## Material supplied
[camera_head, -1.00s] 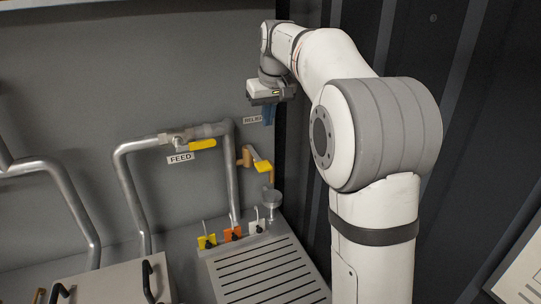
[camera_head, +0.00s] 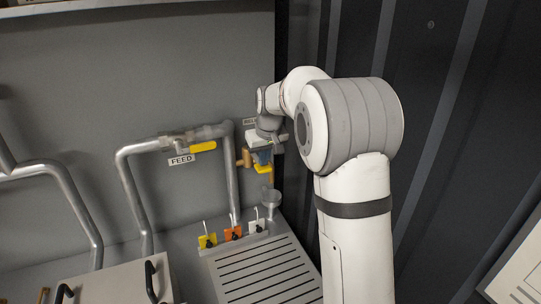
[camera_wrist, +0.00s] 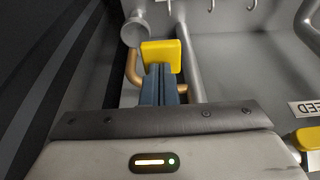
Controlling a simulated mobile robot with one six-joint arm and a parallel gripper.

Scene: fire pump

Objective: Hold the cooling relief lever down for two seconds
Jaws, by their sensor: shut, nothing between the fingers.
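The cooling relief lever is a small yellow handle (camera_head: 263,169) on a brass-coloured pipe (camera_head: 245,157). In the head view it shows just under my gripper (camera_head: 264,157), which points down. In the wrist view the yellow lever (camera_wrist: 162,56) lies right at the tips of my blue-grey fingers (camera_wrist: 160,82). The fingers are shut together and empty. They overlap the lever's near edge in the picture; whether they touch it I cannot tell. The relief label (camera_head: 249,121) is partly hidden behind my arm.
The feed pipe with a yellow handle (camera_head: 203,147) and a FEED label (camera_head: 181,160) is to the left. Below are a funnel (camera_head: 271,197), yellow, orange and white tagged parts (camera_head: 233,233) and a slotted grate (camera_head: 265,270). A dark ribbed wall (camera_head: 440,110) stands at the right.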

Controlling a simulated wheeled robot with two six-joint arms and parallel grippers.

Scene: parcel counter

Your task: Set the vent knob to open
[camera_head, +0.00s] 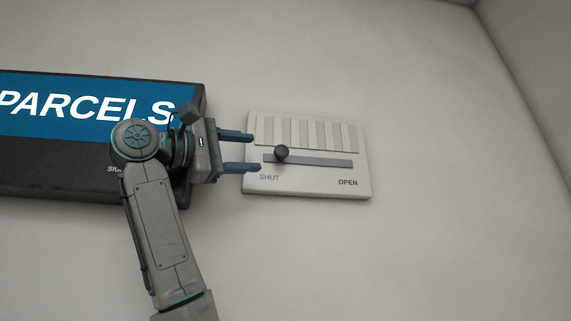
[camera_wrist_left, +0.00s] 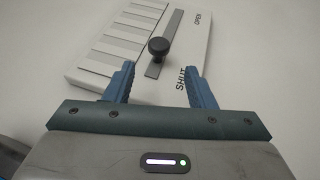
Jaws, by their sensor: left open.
--
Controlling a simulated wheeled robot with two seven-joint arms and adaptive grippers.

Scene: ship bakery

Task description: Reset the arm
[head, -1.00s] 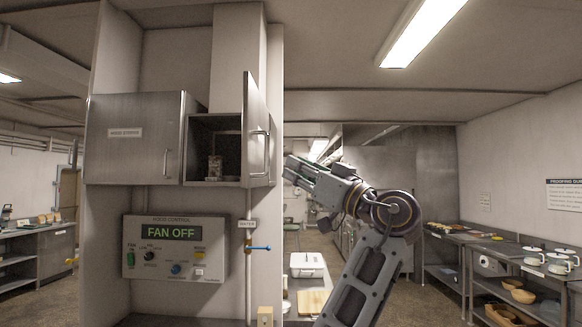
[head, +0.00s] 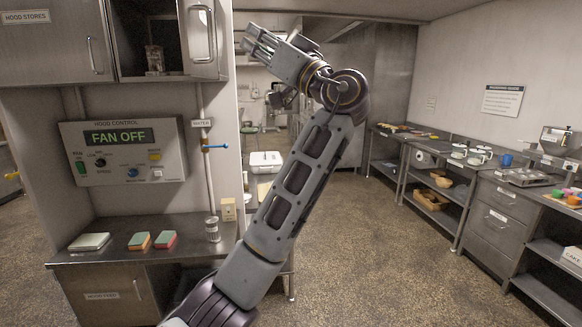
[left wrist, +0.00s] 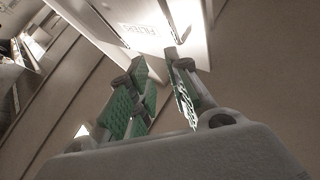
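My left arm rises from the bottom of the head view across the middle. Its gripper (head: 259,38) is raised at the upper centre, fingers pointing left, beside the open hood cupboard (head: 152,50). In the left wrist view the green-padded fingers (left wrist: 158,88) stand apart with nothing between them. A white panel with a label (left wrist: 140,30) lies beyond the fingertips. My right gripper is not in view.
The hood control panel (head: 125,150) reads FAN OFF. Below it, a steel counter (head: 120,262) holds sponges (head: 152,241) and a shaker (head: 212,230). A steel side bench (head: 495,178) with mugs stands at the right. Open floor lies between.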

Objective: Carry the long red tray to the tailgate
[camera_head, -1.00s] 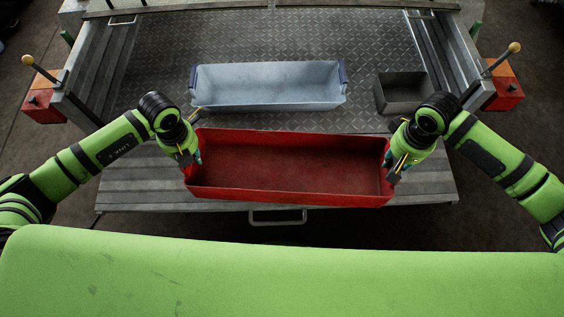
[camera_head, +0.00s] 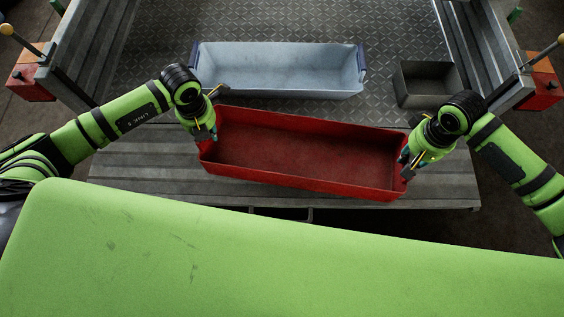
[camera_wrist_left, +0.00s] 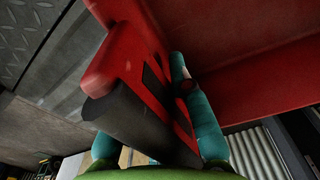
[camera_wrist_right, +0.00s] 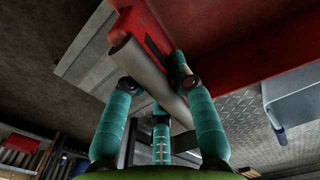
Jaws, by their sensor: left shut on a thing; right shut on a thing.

## Given task
Return all lines containing the word "parallel".

## Exercise response
Controlling a simulated mobile robot with one six-joint arm and a parallel gripper.
Controlling a simulated wheeled robot with two six-joint arms and parallel grippers.

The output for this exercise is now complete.